Un laser (acronyme de l'anglais light amplification by stimulated emission of radiation) est un appareil qui produit un rayonnement spatialement et temporellement cohérent basé sur l'effet laser. Descendant du maser, le laser s'est d'abord appelé maser optique.
Une source laser associe un amplificateur optique basé sur l'effet laser à une cavité optique, encore appelée résonateur, généralement constituée de deux miroirs, dont au moins l'un des deux est partiellement réfléchissant, c'est-à-dire qu'une partie de la lumière sort de la cavité et l'autre partie est réinjectée vers l'intérieur de la cavité laser. Avec certaines longues cavités, la lumière laser peut être extrêmement directionnelle. Les caractéristiques géométriques de cet ensemble imposent que le rayonnement émis soit d'une grande pureté spectrale, c’est-à-dire temporellement cohérent. Le spectre du rayonnement contient en effet un ensemble discret de raies très fines, à des longueurs d'ondes définies par la cavité et le milieu amplificateur. La finesse de ces raies est cependant limitée par la stabilité de la cavité et par l'émission spontanée au sein de l'amplificateur (bruit quantique). Différentes techniques permettent d'obtenir une émission autour d'une seule longueur d'onde.
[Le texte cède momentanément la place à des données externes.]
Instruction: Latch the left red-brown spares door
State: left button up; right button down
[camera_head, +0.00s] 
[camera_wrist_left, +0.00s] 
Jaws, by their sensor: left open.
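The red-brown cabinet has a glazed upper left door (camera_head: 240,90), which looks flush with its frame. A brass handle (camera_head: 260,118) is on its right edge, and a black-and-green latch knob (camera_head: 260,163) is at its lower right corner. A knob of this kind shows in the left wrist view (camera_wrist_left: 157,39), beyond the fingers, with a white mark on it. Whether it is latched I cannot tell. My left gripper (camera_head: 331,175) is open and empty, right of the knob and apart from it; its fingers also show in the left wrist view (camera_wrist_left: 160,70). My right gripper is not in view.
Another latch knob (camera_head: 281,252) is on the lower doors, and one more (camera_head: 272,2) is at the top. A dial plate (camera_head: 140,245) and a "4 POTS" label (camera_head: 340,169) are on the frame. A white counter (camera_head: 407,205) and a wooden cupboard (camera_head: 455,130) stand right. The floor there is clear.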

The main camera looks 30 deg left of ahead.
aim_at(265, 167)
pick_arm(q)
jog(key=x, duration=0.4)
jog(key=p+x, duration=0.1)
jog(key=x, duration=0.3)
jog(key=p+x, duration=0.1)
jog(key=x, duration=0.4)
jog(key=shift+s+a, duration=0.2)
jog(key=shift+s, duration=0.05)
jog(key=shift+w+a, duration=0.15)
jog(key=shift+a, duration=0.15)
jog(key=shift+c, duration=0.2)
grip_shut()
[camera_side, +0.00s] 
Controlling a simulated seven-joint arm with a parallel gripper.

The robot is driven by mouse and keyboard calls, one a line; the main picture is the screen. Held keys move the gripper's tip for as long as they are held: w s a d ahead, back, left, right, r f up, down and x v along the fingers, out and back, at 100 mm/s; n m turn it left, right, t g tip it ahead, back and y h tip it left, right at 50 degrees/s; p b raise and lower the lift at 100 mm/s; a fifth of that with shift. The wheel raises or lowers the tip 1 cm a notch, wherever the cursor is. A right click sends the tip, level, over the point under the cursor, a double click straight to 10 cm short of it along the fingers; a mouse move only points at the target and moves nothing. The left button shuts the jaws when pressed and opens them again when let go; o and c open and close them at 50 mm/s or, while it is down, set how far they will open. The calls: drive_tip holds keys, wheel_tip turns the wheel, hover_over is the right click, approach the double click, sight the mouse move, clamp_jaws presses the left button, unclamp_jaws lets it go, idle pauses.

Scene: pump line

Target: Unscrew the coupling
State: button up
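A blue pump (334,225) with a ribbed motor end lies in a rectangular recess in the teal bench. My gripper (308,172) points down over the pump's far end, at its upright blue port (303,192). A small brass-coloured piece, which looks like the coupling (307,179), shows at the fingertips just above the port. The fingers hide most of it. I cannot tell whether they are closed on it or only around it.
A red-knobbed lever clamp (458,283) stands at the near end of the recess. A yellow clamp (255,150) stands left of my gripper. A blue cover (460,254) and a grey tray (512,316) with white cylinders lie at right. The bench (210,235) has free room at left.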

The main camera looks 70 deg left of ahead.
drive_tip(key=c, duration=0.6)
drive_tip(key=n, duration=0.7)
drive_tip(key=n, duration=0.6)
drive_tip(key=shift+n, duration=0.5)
Au XXI siècle, le laser est plus généralement vu comme une source possible pour tout rayonnement électromagnétique, dont fait partie la lumière. Les longueurs d'ondes concernées étaient d'abord les micro-ondes (maser), puis elles se sont étendues aux domaines de l'infrarouge, du visible, de l'ultraviolet et commencent même à s'appliquer aux rayons X.
Histoire
Coupe d'un laser rubis
Le principe de l’émission stimulée (ou émission induite) est décrit dès 1917 par Albert Einstein. En 1950, Alfred Kastler (lauréat du prix Nobel de physique en 1966) propose un procédé de pompage optique, qu'il valide expérimentalement, deux ans plus tard, avec Brossel et Winter. Mais ce n'est qu'en 1953 que le premier maser (au gaz ammoniac) est conçu par J. P. Gordon, H. J. Zeiger et Ch. H. Townes. Au cours des années suivantes, de nombreux scientifiques tels N. G. Bassov, Alexandre Prokhorov, Arthur Leonard Schawlow et Charles H. Townes contribuent à adapter ces théories aux longueurs d'ondes du visible. Townes, Bassov, et Prokhorov partagent le Prix Nobel de Physique en ** pour leurs travaux fondamentaux dans le domaine de l'électronique quantique, qui mènent à la construction d'oscillateurs et d'amplificateurs basés sur le principe du Maser-Laser. En 1960, le physicien américain Théodore Maiman obtient pour la première fois une émission laser au moyen d'un cristal de rubis. Un an plus tard, Ali Javan met au point un laser au gaz (hélium et néon) puis en 1966, Peter Sorokin construit le premier laser à liquide.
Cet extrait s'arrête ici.